A federal prisoner may pursue habeas relief by way of a § 2241 petition only if it “appears that the [§ 2255] remedy by motion is inadequate or ineffective to test the legality of his detention.” This court has repeatedly acknowledged that this so-called “savings clause” must be interpreted “narrowly,” as a contrary rule “‘would effectively nullify’ § 2255’s specific limitations.”
Whether § 2255 is inadequate or ineffective to test the legality of Slusser’s detention is a jurisdictional question the court reviews de novo. Slusser bears the burden, and has failed to carry it. Quite simply, the court knows that § 2255 is up to the task of testing the legality of Slusser’s detention because he has already pursued his argument in a § 2255 motion and received a judgment on it.

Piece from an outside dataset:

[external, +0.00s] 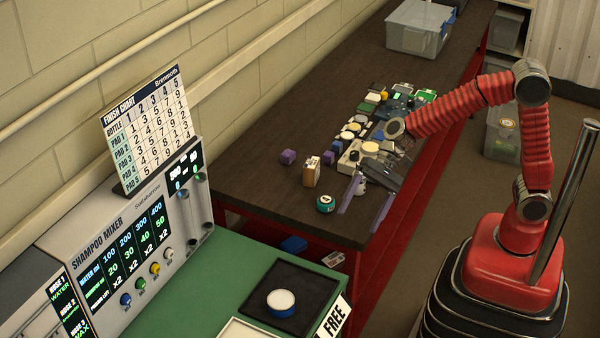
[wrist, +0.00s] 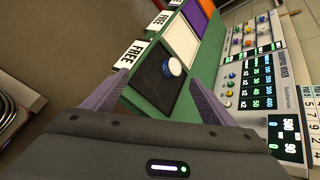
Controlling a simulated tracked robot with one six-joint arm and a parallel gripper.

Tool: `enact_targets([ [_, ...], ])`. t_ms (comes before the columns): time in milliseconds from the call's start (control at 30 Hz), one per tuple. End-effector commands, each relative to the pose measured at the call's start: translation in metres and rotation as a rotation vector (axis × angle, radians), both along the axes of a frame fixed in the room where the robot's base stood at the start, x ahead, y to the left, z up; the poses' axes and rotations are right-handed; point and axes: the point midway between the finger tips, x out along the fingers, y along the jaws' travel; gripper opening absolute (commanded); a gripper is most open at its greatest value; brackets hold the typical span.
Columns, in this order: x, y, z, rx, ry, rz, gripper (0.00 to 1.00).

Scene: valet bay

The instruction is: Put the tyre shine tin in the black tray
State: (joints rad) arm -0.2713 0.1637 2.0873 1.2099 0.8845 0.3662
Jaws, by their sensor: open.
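The black tray (external: 312,284) lies on the green bench top in front of the shampoo mixer, and also shows in the wrist view (wrist: 150,82). A round tin with a white top and blue side (external: 281,301) sits inside it, upright; the wrist view shows it too (wrist: 173,66). A green tin with a pale label (external: 325,203) stands near the brown bench's front edge. No label is readable, so I cannot tell which is the tyre shine tin. My gripper (external: 358,220) is open and empty, right of the green tin, its fingers pointing toward the tray.
A small tan box (external: 312,172) and a purple block (external: 288,157) stand behind the green tin. Several tins, sponges and blocks crowd the bench beyond my gripper. The shampoo mixer (external: 130,250) borders the green bench. A white tray (wrist: 180,40) adjoins the black one.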

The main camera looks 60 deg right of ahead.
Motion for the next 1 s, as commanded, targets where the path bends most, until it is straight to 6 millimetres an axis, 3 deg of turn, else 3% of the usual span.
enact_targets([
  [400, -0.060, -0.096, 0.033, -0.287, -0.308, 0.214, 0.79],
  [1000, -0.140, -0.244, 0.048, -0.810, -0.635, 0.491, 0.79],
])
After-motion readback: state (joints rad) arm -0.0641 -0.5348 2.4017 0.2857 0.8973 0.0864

The district court for the Eastern District of Tennessee adjudicated Slusser’s second § 2255 motion on the merits; it considered his Johnson challenge and found that his sentence remained legal after Johnson. Section 2255’s remedy by motion is not only adequate to test the legality of Slusser’s detention, it was in fact used to test (and approve) his detention after Johnson.
In response Slusser says he cannot satisfy the requirements for filing a successive § 2255 motion because he already proceeded on this exact constitutional claim in his second § 2255 motion. That is correct, but it is not a reason to permit resort to § 2241 via the savings clause.

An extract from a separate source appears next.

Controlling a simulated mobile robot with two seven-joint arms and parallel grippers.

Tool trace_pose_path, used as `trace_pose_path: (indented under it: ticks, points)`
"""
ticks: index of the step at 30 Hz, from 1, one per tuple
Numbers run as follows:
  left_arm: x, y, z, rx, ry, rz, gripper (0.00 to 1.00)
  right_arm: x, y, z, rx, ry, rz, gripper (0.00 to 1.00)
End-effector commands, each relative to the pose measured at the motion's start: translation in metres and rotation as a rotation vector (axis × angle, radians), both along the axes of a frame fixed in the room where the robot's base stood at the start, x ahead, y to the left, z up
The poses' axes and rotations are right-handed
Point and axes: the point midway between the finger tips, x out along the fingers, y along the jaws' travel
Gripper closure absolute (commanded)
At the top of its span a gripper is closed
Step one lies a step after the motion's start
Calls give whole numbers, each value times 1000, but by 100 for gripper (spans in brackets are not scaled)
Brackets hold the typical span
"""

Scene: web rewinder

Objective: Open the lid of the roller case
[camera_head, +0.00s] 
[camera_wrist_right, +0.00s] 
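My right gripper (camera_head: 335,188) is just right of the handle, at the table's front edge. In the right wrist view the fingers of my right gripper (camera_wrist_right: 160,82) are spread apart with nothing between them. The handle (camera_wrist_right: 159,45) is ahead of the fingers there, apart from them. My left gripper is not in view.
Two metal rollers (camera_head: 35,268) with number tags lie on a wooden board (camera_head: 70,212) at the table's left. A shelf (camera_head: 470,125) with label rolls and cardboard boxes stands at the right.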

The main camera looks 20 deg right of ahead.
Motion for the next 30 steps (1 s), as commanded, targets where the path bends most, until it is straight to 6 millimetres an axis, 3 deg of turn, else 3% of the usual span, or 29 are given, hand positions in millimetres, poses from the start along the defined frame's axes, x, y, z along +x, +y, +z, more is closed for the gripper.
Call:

Second, Slusser asserts that Johnson became “unavailable” to him when, after the district court for the Eastern District of Tennessee denied his second § 2255 motion on the merits, the Sixth Circuit enforced his plea waiver and refused to consider his Johnson argument on appeal. As an initial matter, if this were true, it would not help Slusser with his § 2241 petition because § 2255 authorizes successive motions based on a “previously unavailable” new rule of constitutional law. But of course, Slusser’s assertion is not true. “Previously unavailable” in § 2255(h)(2) refers to the existence of the “new rule of constitutional law,” not to a particular prisoner’s ability to utilize or prevail on it.

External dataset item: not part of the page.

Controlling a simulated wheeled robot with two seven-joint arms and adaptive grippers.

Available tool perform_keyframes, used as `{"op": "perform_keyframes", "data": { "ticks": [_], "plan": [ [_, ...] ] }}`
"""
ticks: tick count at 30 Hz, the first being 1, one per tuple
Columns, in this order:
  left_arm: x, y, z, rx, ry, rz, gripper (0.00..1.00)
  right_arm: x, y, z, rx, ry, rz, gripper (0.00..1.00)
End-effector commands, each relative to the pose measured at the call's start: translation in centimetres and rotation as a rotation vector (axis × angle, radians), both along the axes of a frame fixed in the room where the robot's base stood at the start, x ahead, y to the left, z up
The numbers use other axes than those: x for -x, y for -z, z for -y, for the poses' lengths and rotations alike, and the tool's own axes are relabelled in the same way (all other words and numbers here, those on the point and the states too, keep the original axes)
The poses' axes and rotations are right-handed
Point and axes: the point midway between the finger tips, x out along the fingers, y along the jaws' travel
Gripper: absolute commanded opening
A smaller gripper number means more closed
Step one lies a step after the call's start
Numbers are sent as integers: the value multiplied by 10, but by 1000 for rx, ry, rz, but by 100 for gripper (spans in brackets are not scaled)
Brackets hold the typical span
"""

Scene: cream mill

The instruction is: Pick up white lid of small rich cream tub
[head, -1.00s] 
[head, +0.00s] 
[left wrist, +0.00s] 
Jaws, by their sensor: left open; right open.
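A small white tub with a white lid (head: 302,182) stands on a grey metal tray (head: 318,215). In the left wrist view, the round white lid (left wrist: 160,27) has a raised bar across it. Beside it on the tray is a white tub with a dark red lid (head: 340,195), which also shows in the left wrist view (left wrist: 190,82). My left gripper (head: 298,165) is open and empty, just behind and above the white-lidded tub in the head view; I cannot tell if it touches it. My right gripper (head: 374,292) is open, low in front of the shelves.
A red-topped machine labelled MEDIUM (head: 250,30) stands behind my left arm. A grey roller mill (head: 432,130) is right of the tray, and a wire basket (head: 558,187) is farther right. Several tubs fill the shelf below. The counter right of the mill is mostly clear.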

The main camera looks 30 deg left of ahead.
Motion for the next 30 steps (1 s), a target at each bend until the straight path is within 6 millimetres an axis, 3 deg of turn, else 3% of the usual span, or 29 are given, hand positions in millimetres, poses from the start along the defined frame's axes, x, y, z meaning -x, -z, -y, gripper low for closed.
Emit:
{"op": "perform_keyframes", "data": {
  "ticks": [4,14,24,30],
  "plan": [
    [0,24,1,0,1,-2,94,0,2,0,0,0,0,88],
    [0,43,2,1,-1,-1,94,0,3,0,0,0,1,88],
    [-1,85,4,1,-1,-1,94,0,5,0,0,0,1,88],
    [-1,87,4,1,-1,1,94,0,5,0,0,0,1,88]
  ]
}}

And Slusser’s argument overlooks the fact that the district court addressed the merits of his Johnson challenge. Slusser appears to insist that one round of merits review is inadequate, but that contention cannot be squared with the fact that Congress did not create an appeal as of right from a district court’s ruling on a § 2255 motion. Under Slusser’s approach, a constitutional claim adjudicated on the merits in district court would become “unavailable” to a prisoner any time a court denies a certificate of appealability. That is plainly not the scheme Congress created. The Sixth Circuit’s later confession of error does not change the savings clause analysis.
King, J., dissenting:
The unique circumstances of Slusser’s case should allow him to pursue his Johnson claim in the district court by way of a § 2241 petition, if he can satisfy Wheeler’s final prong. The majority’s erroneous disposition of this appeal, however, has forced Slusser to bear the severe consequences resulting from the Sixth Circuit’s acknowledged error. I respectfully dissent.
Slusser v. Vereen, Case No. 19-7482, June 10, 2022. 4th Cir. (Rushing), from DSC at Rock Hill (Coggins). Reedy Charles Swanson for Appellant. Leesa Washington for Appellee. VLW 022-2-143. 19 pp.